§ DATA EXCERPT
begin

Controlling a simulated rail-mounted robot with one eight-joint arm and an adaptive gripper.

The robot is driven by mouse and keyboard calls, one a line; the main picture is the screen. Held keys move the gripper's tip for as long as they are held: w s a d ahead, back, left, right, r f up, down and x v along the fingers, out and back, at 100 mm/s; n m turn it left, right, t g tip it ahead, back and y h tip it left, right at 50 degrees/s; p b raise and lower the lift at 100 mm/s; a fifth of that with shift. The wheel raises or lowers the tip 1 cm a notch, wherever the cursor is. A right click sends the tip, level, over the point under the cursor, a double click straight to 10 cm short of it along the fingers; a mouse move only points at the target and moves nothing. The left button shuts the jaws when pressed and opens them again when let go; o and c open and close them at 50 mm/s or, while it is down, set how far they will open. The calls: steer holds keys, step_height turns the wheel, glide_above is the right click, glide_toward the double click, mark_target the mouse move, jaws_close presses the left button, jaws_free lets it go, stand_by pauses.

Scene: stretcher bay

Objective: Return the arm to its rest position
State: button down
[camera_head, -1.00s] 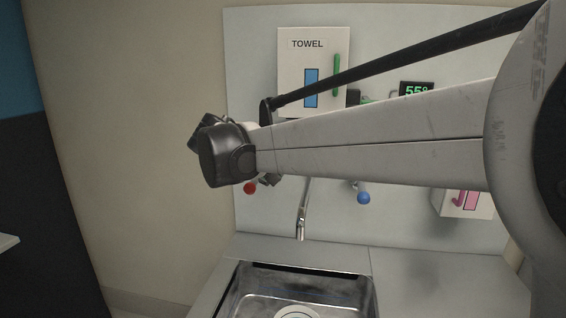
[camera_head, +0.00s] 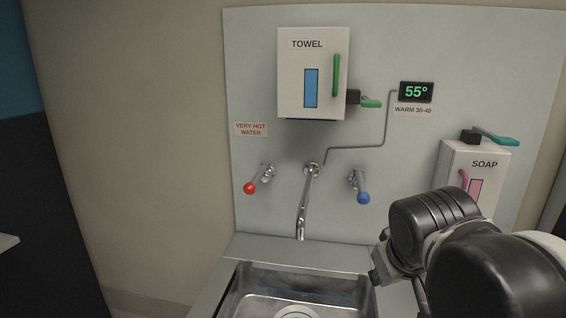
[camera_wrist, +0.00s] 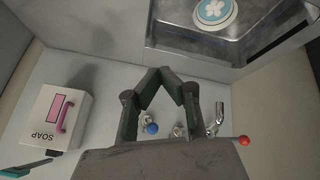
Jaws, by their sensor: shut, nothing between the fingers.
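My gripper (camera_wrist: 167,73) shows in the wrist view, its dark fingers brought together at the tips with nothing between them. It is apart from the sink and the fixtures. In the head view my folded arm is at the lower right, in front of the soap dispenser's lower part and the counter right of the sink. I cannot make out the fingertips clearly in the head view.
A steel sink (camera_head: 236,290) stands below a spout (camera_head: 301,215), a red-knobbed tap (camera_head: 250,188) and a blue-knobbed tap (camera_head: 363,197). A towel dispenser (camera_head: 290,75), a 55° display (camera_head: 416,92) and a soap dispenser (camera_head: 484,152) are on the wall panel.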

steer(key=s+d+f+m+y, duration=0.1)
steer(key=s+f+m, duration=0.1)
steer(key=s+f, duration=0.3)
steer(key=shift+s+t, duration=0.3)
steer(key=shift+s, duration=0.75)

end

§ WRITTEN TASK
Keep every word of the data as it is when you write it out, but drop the pictures.

§ RESPONSE BELOW
Controlling a simulated rail-mounted robot with one eight-joint arm and an adaptive gripper.

The robot is driven by mouse and keyboard calls, one a line; the main picture is the screen. Held keys move the gripper's tip for as long as they are held: w s a d ahead, back, left, right, r f up, down and x v along the fingers, out and back, at 100 mm/s; n m turn it left, right, t g tip it ahead, back and y h tip it left, right at 50 degrees/s; p b raise and lower the lift at 100 mm/s; a fifth of that with shift. The wheel raises or lowers the tip 1 cm a notch, wherever the cursor is. A right click sends the tip, level, over the point under the cursor, a double click straight to 10 cm short of it along the fingers; a mouse move only points at the target and moves nothing. The left button shuts the jaws when pressed and opens them again when let go; o and c open and close them at 50 mm/s or, while it is down, set how far they will open. The calls: steer holds keys, step_height turns the wheel, glide_above is the right click, glide_toward the double click, mark_target the mouse move, jaws_close presses the left button, jaws_free lets it go, stand_by pauses.

Scene: stretcher bay

Objective: Return the arm to its rest position
State: button down
[camera_head, -1.00s] 
[camera_head, +0.00s] 
[camera_wrist, +0.00s] 
Jaws, by their sensor: shut, nothing between the fingers.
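My gripper (camera_wrist: 167,73) shows in the wrist view, its dark fingers brought together at the tips with nothing between them. It is apart from the sink and the fixtures. In the head view my folded arm is at the lower right, in front of the soap dispenser's lower part and the counter right of the sink. I cannot make out the fingertips clearly in the head view.
A steel sink (camera_head: 236,290) stands below a spout (camera_head: 301,215), a red-knobbed tap (camera_head: 250,188) and a blue-knobbed tap (camera_head: 363,197). A towel dispenser (camera_head: 290,75), a 55° display (camera_head: 416,92) and a soap dispenser (camera_head: 484,152) are on the wall panel.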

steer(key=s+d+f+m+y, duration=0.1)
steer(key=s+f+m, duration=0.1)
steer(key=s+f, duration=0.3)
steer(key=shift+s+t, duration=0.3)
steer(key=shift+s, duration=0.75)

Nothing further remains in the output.